Task: Return each line containing "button".

Given information:

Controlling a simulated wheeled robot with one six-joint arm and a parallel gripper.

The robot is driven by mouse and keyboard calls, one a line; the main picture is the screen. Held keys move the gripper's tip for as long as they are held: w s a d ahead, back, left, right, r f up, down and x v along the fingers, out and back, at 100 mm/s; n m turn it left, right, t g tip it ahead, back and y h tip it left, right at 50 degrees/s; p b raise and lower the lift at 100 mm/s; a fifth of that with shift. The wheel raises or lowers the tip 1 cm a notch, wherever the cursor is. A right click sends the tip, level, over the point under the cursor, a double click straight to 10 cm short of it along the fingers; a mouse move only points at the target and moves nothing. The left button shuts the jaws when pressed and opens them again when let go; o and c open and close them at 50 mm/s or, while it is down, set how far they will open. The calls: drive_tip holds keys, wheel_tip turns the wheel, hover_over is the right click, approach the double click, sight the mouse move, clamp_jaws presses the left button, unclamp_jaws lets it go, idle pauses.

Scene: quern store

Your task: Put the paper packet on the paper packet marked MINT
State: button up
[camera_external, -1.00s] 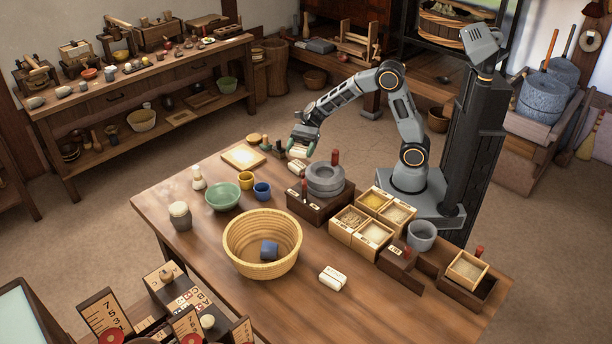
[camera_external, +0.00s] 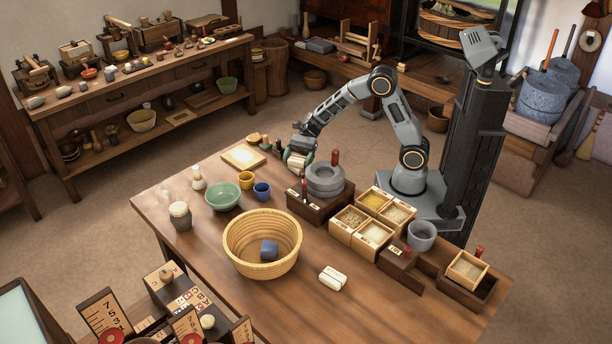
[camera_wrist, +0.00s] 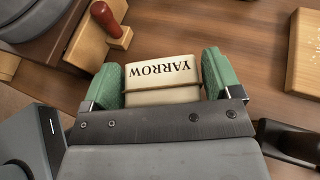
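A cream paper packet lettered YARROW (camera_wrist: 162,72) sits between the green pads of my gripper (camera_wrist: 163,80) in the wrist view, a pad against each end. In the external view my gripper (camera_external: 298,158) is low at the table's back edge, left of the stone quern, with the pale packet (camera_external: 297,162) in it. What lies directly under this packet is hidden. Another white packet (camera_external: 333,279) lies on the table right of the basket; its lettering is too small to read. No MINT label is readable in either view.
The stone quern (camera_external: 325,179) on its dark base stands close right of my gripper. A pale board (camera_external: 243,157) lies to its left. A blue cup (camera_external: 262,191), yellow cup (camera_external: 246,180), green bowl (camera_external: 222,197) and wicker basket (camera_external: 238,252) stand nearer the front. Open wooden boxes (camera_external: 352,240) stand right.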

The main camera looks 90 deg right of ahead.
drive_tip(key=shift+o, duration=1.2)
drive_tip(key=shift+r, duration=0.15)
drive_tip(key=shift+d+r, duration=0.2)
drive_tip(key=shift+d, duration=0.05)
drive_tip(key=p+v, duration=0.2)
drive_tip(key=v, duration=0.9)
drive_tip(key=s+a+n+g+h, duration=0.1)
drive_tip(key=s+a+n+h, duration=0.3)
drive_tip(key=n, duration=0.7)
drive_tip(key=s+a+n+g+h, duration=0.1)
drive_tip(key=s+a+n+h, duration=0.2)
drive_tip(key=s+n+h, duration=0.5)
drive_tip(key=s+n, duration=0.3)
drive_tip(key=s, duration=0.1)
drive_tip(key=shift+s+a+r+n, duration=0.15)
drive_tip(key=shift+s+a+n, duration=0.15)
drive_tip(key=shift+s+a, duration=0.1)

Response to this task:
The robot is driven by mouse and keyboard calls, one a line; the main picture is the screen. Held keys move the gripper's tip for as long as they are held: w s a d ahead, back, left, right, r f up, down and x v along the fingers, out and back, at 100 mm/s; n m turn it left, right, t g tip it ahead, back and y h tip it left, right at 50 degrees/s; p b raise and lower the lift at 100 mm/s; a fifth of that with shift. The wheel raises or lowers the tip 1 cm a notch, wherever the cursor is. A right click sends the tip, level, over the point under the cursor, a double click straight to 10 cm short of it along the fingers; a mouse move only points at the target and moves nothing. The left button shuts the jaws when pressed and opens them again when let go; o and c open and close them at 50 mm/s or, while it is down, set how far they will open. The calls: drive_tip holds keys, wheel_tip turns the wheel, hover_over is the right click, approach the double click, sight the mouse move, clamp_jaws presses the left button, unclamp_jaws lets it go, idle pauses.
State: button up

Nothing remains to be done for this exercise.